The Alaska State Troopers’ 10 drug-sniffing dogs will be out of work once using and carrying small amounts of marijuana becomes legal Feb. 24.
Dogs can’t be un-trained to track one of the litany of drugs they were originally conditioned to sniff out, Department of Public Safety Commissioner Gary Folger said during a House Finance subcommittee meeting Thursday.
The Troopers’ 10 Belgian malinois, Dutch shepherds, German shepherds, Czech shepherds and yellow Labrador retrievers trained to track marijuana, heroin, cocaine and methamphetamine will need to be replaced with dogs who can only identify the latter three substances.
Folger said purchasing new dogs and putting them and their troopers through the required three-month training will cost the department “no less than $50,000 a dog,” or half a million dollars.
“That’s actually a pretty weighty issue, bringing a whole new team of dogs into play, if you will,” said Public Safety subcommittee chairman Rep. Bryce Edgmon, D-Dillingham.
DPS spokeswoman Megan Peters said in an email the department does not yet have a timeline for replacing the dogs or know where the new dogs will come from.
Subcommittee member Rep. Gabrielle LeDoux, R-Anchorage, asked Folger if the state’s existing dogs could be trained to sniff out marijuana in amounts greater than one ounce, the cutoff for legal possession under the ballot measure approved by voters in November.
That’s not possible, Folger said. He used an analogy to explain.
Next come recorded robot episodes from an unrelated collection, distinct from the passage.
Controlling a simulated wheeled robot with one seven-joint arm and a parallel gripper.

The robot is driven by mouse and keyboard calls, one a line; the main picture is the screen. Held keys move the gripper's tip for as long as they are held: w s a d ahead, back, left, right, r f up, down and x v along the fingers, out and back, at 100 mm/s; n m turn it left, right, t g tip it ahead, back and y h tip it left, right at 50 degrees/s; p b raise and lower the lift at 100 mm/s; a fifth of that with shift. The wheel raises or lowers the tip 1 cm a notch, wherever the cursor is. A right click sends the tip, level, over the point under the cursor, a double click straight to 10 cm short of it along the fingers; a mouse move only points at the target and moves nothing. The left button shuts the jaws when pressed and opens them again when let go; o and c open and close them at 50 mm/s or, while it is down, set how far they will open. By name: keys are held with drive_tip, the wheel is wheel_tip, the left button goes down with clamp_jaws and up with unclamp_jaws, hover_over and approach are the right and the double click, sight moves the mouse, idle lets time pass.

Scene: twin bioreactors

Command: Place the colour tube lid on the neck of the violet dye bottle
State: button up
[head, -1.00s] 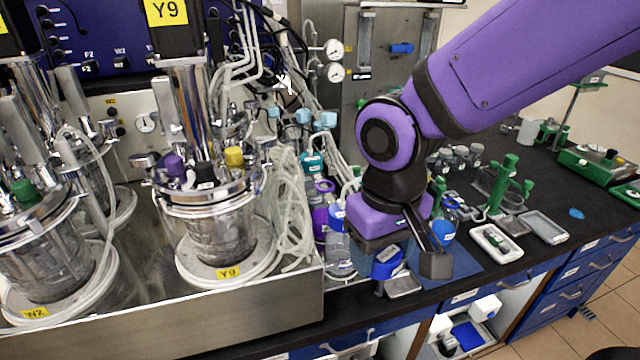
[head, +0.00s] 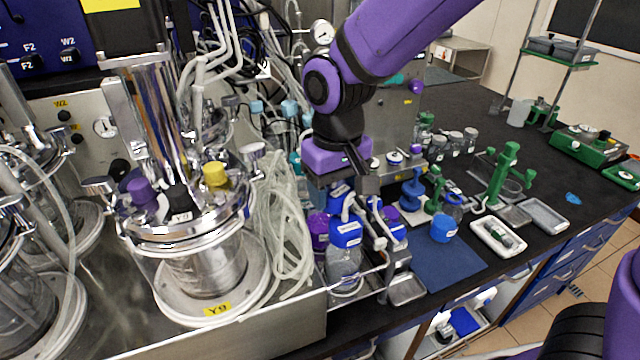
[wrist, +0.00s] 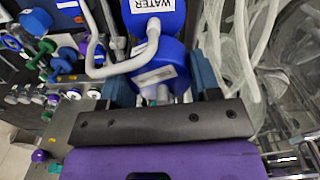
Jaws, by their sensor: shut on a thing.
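In the wrist view a blue lid with a white label (wrist: 165,68) sits between the two fingers of my gripper (wrist: 163,80). In the head view my gripper (head: 340,182) is shut on this blue lid (head: 337,196), above the bottle rack. A violet bottle (head: 318,232) stands in the rack just left of and below the held lid, partly hidden. Another violet item (head: 390,213) shows to the right. I cannot tell whether the lid touches a neck; the spot under it is hidden behind the front bottle.
A clear bottle with a blue cap (head: 346,233) stands in front; a cap marked WATER (wrist: 152,8) is close to my fingers. White tubing and reactor Y9 (head: 205,265) are at the left. A blue mat (head: 440,268) with a blue cup-like piece (head: 444,228) lies right.

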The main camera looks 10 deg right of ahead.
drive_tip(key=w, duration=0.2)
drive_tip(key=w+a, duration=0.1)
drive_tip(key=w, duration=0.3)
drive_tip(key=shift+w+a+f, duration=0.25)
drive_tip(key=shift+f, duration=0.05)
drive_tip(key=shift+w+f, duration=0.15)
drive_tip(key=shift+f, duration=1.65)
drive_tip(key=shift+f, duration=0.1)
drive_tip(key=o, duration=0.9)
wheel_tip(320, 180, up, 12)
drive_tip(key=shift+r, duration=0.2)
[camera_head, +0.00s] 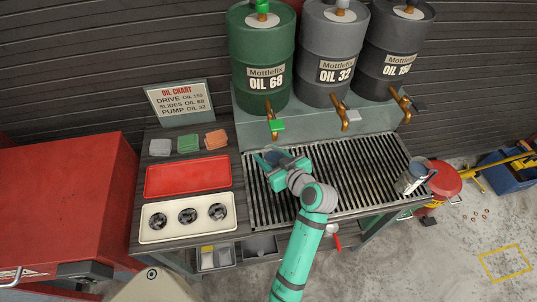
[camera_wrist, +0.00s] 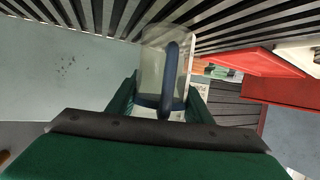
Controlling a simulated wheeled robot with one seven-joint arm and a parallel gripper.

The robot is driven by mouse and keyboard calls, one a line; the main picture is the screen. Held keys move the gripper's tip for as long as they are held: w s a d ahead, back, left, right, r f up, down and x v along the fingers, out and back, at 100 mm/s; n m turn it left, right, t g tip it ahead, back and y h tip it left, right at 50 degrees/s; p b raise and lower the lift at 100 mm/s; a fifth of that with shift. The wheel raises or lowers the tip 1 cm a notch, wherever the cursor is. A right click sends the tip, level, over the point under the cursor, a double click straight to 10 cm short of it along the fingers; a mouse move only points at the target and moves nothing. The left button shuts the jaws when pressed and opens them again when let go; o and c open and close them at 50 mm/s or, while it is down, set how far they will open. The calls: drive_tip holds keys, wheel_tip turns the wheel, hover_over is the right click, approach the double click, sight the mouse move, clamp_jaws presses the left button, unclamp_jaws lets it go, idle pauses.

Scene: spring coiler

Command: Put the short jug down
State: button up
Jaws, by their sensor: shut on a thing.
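My gripper (camera_head: 284,172) is over the left part of the slatted drain grate (camera_head: 357,192), below the OIL 68 tap (camera_head: 275,125). It is shut on a jug; in the wrist view a pale jug (camera_wrist: 153,68) with a dark blue handle (camera_wrist: 171,75) sits between the green fingers (camera_wrist: 160,103). In the head view my gripper hides most of this jug, and only a bluish bit shows. I cannot tell whether its base touches the grate.
Three drums, OIL 68 (camera_head: 262,55), OIL 32 (camera_head: 331,50) and a third (camera_head: 397,45), stand behind the grate with taps over it. The grate's middle is clear.

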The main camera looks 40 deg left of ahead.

“A dog cannot detect a difference between one ounce or less,” he said. “A dog doesn’t know if it’s a quarter of a cheeseburger or a whole cheeseburger.”
The dogs must be replaced to uphold the intent of the citizen marijuana initiative. The new law prohibits law enforcement from using the presence of legal amounts of marijuana as a basis for search and seizure. If a drug-sniffing dog were to detect marijuana and that led to discovering a larger crime, those charges would have to be thrown out.
“The work troopers are doing on marijuana is very small... (It’s a) stepping stone to a larger crime,” Folger said. “If that very core piece is thrown out, that destroys the rest of the case, no matter the crime. ... If we somehow used that court transaction to find the 10 bodies upstairs, in court down the road those 10 bodies will go away.”
In 2013, the Alaska State Troopers K9 Unit was responsible for 141 felony arrests and 64 misdemeanor arrests, according to department numbers. These statistics represent both drug and patrol arrests. Some of the dogs are used on patrol as well as for drug busts, Peters said.
LeDoux asked if there’s “any possibility of selling well-trained dogs to other states that don’t have Ballot Measure 2.”
Folger said it’s possible but “highly unlikely.”
“Once the cohesion is made between the trainer and his dog, it’s a bond that’s not easily broken,” Folger said.
The department’s drug-detecting dogs and their human partners are stationed all around the state. Three K9 units work in the Matanuska-Susitna Valley, two in Anchorage; two in Fairbanks; and one each in Healy, the Kenai Peninsula and Ketchikan. They stay mostly in the regions in which they’re based but can travel around the state on special assignment, Peters said.
When asked if all 10 dogs would be put up for adoption, she said the department is still considering its options “and they may be different for different dogs.”